A fatwa against her was declared by the radical Muslim cleric Anwar al-Awlaki. The 2010 Winter edition of Al Qaeda 's Inspire magazine quoted him saying, "This snowball rolled out from between
her evil fingers. She should be taken as a prime target of assassination along with others who participated in her campaign. This campaign is not a practice of freedom of speech, but is a nationwide mass movement of Americans joining their European counterparts in going out of their way to offend Muslims worldwide."

Molly Norris has moved and changed her name. The FBI said that she could not be protected and they recommended that she “go ghost.” She obviously could no longer make a living as a cartoonist resulting in a huge disruption in her life.

They have instilled terror within our country. Everyone who drew a cartoon is now on the hit list. In Pakistan no one now wants to even talk about the blasphemy law because they have to live there.

What would be the most rational way to end this madness? It is an extremely complex phenomenon but I think there is a path which is more likely to succeed than others.

Let me start by suggesting that Osama bin Laden was brilliant in his move to precipitate our ill-informed “war on terror.” It instantly elevated his stature and the respect within Islam of the Al Qaeda group. It explicitly said that it was worthy of “war” from the greatest military power on our planet. If instead we used the term “criminal” and had a much more limited notion of how to pursue those criminals we would be much more likely to succeed.

The use of “war” is more appealing to religious thinkers who worship a fierce, judgmental father figure. These people are contemptuous of those who approach complex phenomenon with a stance of critical inquiry and a desire to more fully understand the underlying dynamics. We are seen as weak and ineffectual by those who have saturated their minds with the fierce ideology of fundamentalist Christianity. The absurd and disgusting iconography of the crucifixion is indicative of the insanity that is the starting point of this type of religiously inspired thinking. They actually think that a supremely sadistic event can create positive outcomes for humanity and they worship a “God” who supposedly is telling us that we are saved because of this sadistic nonsense.

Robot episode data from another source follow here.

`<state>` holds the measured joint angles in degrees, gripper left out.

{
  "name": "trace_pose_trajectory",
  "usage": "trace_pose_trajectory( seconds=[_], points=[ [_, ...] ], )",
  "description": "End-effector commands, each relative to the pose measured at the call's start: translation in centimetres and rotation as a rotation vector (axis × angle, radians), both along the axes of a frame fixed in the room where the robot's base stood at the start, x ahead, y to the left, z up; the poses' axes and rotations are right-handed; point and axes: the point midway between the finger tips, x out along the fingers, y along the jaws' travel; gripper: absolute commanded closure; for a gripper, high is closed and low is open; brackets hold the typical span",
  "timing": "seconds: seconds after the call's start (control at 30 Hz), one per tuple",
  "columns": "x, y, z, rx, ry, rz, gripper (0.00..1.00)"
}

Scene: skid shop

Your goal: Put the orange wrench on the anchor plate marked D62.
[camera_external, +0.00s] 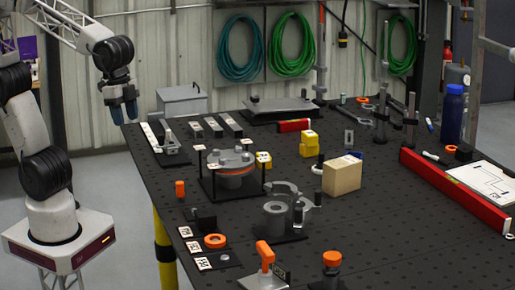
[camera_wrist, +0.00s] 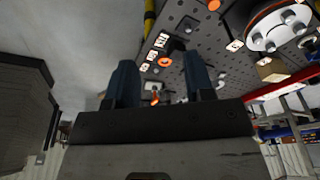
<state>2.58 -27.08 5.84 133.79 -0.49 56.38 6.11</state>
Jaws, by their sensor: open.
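My gripper (camera_external: 123,113) is high off the table's left back corner, with its fingers hanging down. In the wrist view its two dark blue fingers (camera_wrist: 160,80) stand apart with nothing between them. I cannot pick out an orange wrench for certain. White marked cards (camera_external: 193,247) sit along the left edge; I cannot make out D62.
The black perforated table (camera_external: 400,225) holds a flanged fixture (camera_external: 232,165), a grey clamp-like part (camera_external: 276,213), a cardboard box (camera_external: 342,175) and yellow blocks (camera_external: 309,144). A long red level (camera_external: 455,188) lies at right, near a blue bottle (camera_external: 453,113). The right front is mostly clear.

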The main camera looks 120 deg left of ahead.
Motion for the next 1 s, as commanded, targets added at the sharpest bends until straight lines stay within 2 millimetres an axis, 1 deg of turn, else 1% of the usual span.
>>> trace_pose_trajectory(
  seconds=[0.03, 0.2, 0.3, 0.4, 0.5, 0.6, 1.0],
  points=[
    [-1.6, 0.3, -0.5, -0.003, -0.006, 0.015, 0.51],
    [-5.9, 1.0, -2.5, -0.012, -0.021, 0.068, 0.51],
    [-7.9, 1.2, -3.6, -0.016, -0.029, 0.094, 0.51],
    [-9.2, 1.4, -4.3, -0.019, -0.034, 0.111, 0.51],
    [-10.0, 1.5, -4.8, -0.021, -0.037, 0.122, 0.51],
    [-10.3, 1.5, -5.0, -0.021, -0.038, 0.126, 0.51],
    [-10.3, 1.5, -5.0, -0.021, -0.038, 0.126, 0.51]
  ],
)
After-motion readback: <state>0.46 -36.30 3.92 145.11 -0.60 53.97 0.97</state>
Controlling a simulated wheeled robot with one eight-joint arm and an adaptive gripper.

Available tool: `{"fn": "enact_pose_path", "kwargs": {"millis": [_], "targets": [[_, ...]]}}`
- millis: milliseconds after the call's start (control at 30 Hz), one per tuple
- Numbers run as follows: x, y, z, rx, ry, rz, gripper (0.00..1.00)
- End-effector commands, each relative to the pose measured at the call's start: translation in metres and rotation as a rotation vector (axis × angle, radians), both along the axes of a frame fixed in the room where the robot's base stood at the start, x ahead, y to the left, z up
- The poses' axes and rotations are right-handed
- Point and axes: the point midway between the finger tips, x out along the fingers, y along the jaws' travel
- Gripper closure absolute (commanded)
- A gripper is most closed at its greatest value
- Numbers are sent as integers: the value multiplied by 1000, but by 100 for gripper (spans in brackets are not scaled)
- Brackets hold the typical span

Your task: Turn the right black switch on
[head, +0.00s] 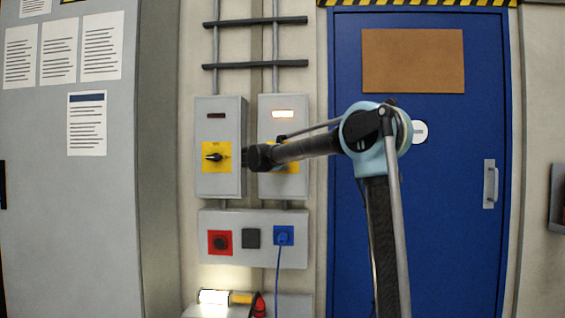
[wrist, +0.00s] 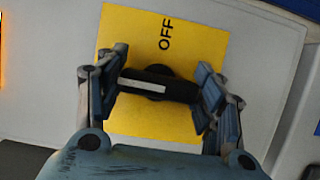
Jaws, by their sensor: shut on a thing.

A rational foreign policy must start from data on the ground concerning the psychology of those with whom we are relating. In Pakistan we are told that we have a ally in the “war on terror.” However, roughly sixty percent of Pakistanis view America as an enemy. They feel that the war is a war on the religion of Islam. I don't have such data on the various ethnic groups in Afghanistan but it is highly likely that the views are similar or worse. Similar views are common in virtually every Islamic country and it is certainly true for all of the Islamicists who have committed terror attacks in America and Europe.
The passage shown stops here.